■ OBJECTIVE
Would you transcribe the whole listing exactly, minus its pictures?

(Robot task records)
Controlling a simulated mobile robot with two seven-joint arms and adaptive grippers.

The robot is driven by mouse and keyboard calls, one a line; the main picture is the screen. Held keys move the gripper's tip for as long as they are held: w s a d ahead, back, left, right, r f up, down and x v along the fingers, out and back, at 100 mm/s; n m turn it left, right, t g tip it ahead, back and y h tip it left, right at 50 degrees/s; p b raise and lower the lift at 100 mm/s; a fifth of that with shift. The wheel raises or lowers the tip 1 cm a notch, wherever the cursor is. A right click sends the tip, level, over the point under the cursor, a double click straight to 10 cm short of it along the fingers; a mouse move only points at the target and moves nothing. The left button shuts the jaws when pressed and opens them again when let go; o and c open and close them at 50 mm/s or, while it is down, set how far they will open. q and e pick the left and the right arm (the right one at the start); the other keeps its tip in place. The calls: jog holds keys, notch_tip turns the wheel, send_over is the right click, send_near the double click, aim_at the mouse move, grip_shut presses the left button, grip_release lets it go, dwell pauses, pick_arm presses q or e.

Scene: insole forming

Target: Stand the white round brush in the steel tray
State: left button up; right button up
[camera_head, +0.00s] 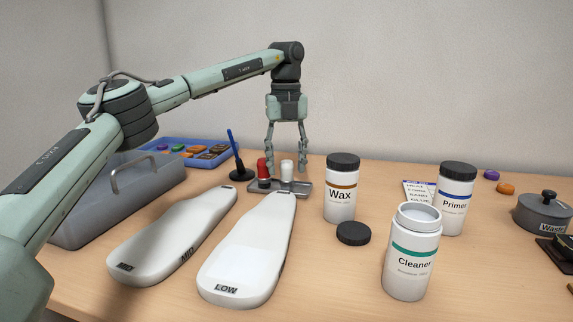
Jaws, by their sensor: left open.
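The steel tray (304,187) lies on the table behind the two white insole forms. The white round brush (287,171) stands upright at the tray, its white end up; its lower end is small and partly hidden. A red-topped brush (264,168) stands upright to its left. My left gripper (287,164) points down and is open, with one finger on each side of the white brush. I cannot tell whether the fingers touch it. My right gripper is out of view.
White forms marked LOW (245,255) and MID (170,240) lie in front. Wax (340,205), Primer (455,215) and open Cleaner (410,275) jars stand right, with a loose black lid (353,233). A grey bin (120,200), blue tray (172,146) and blue-handled tool (233,150) are left.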

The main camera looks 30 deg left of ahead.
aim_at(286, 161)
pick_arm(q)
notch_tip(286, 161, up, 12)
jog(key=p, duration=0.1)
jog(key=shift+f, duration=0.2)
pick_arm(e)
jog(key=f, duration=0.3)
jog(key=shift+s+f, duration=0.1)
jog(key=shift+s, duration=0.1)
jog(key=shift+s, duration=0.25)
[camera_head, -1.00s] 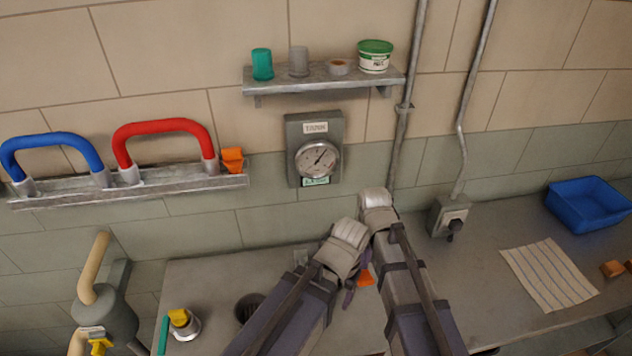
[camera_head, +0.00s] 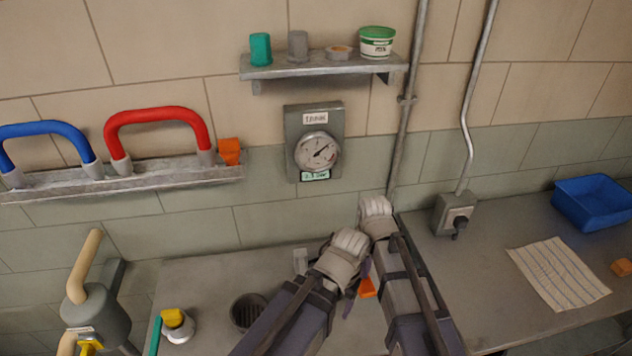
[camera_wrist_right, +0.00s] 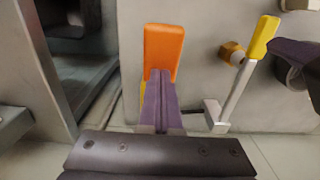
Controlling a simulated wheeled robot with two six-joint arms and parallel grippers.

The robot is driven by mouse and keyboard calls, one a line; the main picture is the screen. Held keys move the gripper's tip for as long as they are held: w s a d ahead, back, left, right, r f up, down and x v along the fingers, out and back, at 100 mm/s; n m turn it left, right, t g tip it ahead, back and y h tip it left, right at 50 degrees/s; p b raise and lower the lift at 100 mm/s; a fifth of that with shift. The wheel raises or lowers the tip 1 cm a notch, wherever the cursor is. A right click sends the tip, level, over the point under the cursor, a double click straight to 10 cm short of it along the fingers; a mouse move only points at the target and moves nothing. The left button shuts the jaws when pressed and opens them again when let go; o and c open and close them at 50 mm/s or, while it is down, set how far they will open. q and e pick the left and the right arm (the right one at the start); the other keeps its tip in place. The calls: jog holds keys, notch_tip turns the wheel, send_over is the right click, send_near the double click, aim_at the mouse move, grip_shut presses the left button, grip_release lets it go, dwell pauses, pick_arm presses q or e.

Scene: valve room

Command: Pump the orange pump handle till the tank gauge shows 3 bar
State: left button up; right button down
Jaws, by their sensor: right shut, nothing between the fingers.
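The orange pump handle (camera_head: 367,287) shows as a small patch beside my forearms over the bench in the head view. In the right wrist view its broad orange end (camera_wrist_right: 164,48) stands straight ahead of my right gripper (camera_wrist_right: 160,78), whose purple fingers are shut together and empty. The fingertips overlap the handle's lower part; I cannot tell whether they touch it. My right gripper (camera_head: 364,268) is mostly hidden by the arms in the head view.
A yellow-handled lever (camera_wrist_right: 262,38) stands right of the orange handle in the wrist view. A shelf (camera_head: 325,68) with small containers is above the gauge. Red (camera_head: 158,115) and blue (camera_head: 48,130) handles are at left. A striped cloth (camera_head: 558,273) and blue bin (camera_head: 594,202) lie right.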

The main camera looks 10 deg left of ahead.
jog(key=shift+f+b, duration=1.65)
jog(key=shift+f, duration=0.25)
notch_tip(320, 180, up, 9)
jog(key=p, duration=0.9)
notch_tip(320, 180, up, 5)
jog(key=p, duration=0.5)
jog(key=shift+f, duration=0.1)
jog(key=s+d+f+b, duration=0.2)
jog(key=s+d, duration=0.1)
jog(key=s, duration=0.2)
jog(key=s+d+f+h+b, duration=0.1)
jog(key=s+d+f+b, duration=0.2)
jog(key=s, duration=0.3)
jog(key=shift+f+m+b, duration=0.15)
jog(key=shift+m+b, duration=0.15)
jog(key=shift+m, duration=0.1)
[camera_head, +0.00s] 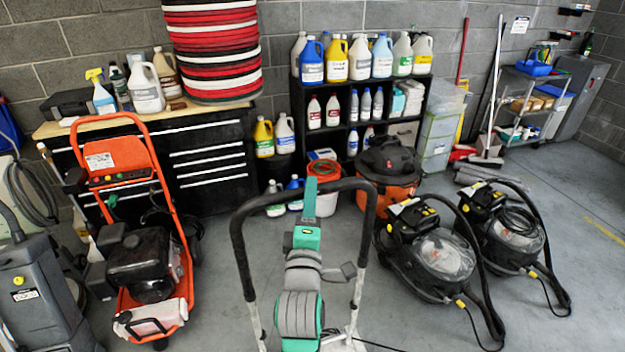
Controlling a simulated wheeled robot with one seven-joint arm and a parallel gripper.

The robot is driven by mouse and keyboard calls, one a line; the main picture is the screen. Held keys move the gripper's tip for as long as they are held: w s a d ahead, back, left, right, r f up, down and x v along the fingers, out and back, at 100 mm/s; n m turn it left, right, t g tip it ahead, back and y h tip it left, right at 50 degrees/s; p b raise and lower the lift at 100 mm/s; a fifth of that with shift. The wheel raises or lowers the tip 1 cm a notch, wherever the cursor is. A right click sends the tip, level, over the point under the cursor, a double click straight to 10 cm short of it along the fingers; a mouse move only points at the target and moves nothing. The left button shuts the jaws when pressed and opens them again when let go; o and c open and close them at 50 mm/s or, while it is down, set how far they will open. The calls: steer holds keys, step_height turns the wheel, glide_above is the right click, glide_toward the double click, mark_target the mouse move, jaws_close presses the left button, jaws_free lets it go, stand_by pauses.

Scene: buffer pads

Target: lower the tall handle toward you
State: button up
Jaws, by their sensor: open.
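The tall handle (304,186) is a black U-shaped bar in the near middle of the head view. It stands raised on two pale metal uprights (357,290), whose lower ends run toward the bottom edge.
An orange-framed machine (124,170) stands to the left and a grey machine (35,300) at the far left. Two black vacuums (432,258) (515,238) with hoses stand to the right. An orange-black vacuum (386,172) and a bucket are behind. Dark cables lie near the bottom middle.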

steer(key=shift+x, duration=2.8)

■ EXERCISE SOLUTION
Controlling a simulated mobile robot with two seven-joint arms and adaptive grippers.

The robot is driven by mouse and keyboard calls, one a line; the main picture is the screen. Held keys move the gripper's tip for as long as they are held: w s a d ahead, back, left, right, r f up, down and x v along the fingers, out and back, at 100 mm/s; n m turn it left, right, t g tip it ahead, back and y h tip it left, right at 50 degrees/s; p b raise and lower the lift at 100 mm/s; a fifth of that with shift. The wheel raises or lowers the tip 1 cm a notch, wherever the cursor is. A right click sends the tip, level, over the point under the cursor, a double click straight to 10 cm short of it along the fingers; a mouse move only points at the target and moves nothing. The left button shuts the jaws when pressed and opens them again when let go; o and c open and close them at 50 mm/s or, while it is down, set how far they will open. q and e pick the left and the right arm (the right one at the start); the other keeps its tip in place. The calls: jog holds keys, notch_tip turns the wheel, send_over is the right click, send_near the double click, aim_at the mouse move, grip_shut presses the left button, grip_release lets it go, dwell pauses, pick_arm presses q or e.

Scene: insole forming

Target: Stand the white round brush in the steel tray
State: left button up; right button up
[camera_head, +0.00s] 
Jaws, by their sensor: left open.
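The steel tray (304,187) lies on the table behind the two white insole forms. The white round brush (287,171) stands upright at the tray, its white end up; its lower end is small and partly hidden. A red-topped brush (264,168) stands upright to its left. My left gripper (287,164) points down and is open, with one finger on each side of the white brush. I cannot tell whether the fingers touch it. My right gripper is out of view.
White forms marked LOW (245,255) and MID (170,240) lie in front. Wax (340,205), Primer (455,215) and open Cleaner (410,275) jars stand right, with a loose black lid (353,233). A grey bin (120,200), blue tray (172,146) and blue-handled tool (233,150) are left.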

The main camera looks 30 deg left of ahead.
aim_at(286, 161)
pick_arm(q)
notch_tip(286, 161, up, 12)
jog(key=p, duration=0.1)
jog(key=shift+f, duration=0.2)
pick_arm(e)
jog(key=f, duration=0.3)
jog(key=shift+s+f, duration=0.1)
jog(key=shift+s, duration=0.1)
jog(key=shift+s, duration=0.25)
[camera_head, -1.00s] 
[camera_head, +0.00s] 
[camera_wrist_right, +0.00s] 
Controlling a simulated wheeled robot with two six-joint arms and parallel grippers.

The robot is driven by mouse and keyboard calls, one a line; the main picture is the screen. Held keys move the gripper's tip for as long as they are held: w s a d ahead, back, left, right, r f up, down and x v along the fingers, out and back, at 100 mm/s; n m turn it left, right, t g tip it ahead, back and y h tip it left, right at 50 degrees/s; p b raise and lower the lift at 100 mm/s; a fifth of that with shift. The wheel raises or lowers the tip 1 cm a notch, wherever the cursor is. A right click sends the tip, level, over the point under the cursor, a double click straight to 10 cm short of it along the fingers; a mouse move only points at the target and moves nothing. The left button shuts the jaws when pressed and opens them again when let go; o and c open and close them at 50 mm/s or, while it is down, set how far they will open. q and e pick the left and the right arm (the right one at the start); the other keeps its tip in place. The calls: jog holds keys, notch_tip turns the wheel, send_over is the right click, send_near the double click, aim_at the mouse move, grip_shut presses the left button, grip_release lets it go, dwell pauses, pick_arm presses q or e.

Scene: valve room

Command: Pump the orange pump handle till the tank gauge shows 3 bar
State: left button up; right button down
Jaws, by their sensor: right shut, nothing between the fingers.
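The orange pump handle (camera_head: 367,287) shows as a small patch beside my forearms over the bench in the head view. In the right wrist view its broad orange end (camera_wrist_right: 164,48) stands straight ahead of my right gripper (camera_wrist_right: 160,78), whose purple fingers are shut together and empty. The fingertips overlap the handle's lower part; I cannot tell whether they touch it. My right gripper (camera_head: 364,268) is mostly hidden by the arms in the head view.
A yellow-handled lever (camera_wrist_right: 262,38) stands right of the orange handle in the wrist view. A shelf (camera_head: 325,68) with small containers is above the gauge. Red (camera_head: 158,115) and blue (camera_head: 48,130) handles are at left. A striped cloth (camera_head: 558,273) and blue bin (camera_head: 594,202) lie right.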

The main camera looks 10 deg left of ahead.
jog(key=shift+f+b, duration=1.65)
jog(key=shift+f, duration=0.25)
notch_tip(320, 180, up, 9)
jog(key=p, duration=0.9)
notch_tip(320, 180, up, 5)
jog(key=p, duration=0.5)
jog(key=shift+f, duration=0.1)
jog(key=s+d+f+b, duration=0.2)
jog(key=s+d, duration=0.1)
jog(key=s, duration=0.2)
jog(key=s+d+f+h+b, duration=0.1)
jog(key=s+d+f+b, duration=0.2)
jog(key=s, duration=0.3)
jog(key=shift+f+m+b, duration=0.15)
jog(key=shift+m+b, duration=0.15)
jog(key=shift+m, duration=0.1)
[camera_head, +0.00s] 
Controlling a simulated wheeled robot with one seven-joint arm and a parallel gripper.

The robot is driven by mouse and keyboard calls, one a line; the main picture is the screen. Held keys move the gripper's tip for as long as they are held: w s a d ahead, back, left, right, r f up, down and x v along the fingers, out and back, at 100 mm/s; n m turn it left, right, t g tip it ahead, back and y h tip it left, right at 50 degrees/s; p b raise and lower the lift at 100 mm/s; a fifth of that with shift. The wheel raises or lowers the tip 1 cm a notch, wherever the cursor is. A right click sends the tip, level, over the point under the cursor, a double click straight to 10 cm short of it along the fingers; a mouse move only points at the target and moves nothing. The left button shuts the jaws when pressed and opens them again when let go; o and c open and close them at 50 mm/s or, while it is down, set how far they will open. The calls: steer holds keys, step_height turns the wheel, glide_above is the right click, glide_toward the double click, mark_target the mouse move, jaws_close presses the left button, jaws_free lets it go, stand_by pauses.

Scene: buffer pads

Target: lower the tall handle toward you
State: button up
Jaws, by their sensor: open.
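The tall handle (304,186) is a black U-shaped bar in the near middle of the head view. It stands raised on two pale metal uprights (357,290), whose lower ends run toward the bottom edge.
An orange-framed machine (124,170) stands to the left and a grey machine (35,300) at the far left. Two black vacuums (432,258) (515,238) with hoses stand to the right. An orange-black vacuum (386,172) and a bucket are behind. Dark cables lie near the bottom middle.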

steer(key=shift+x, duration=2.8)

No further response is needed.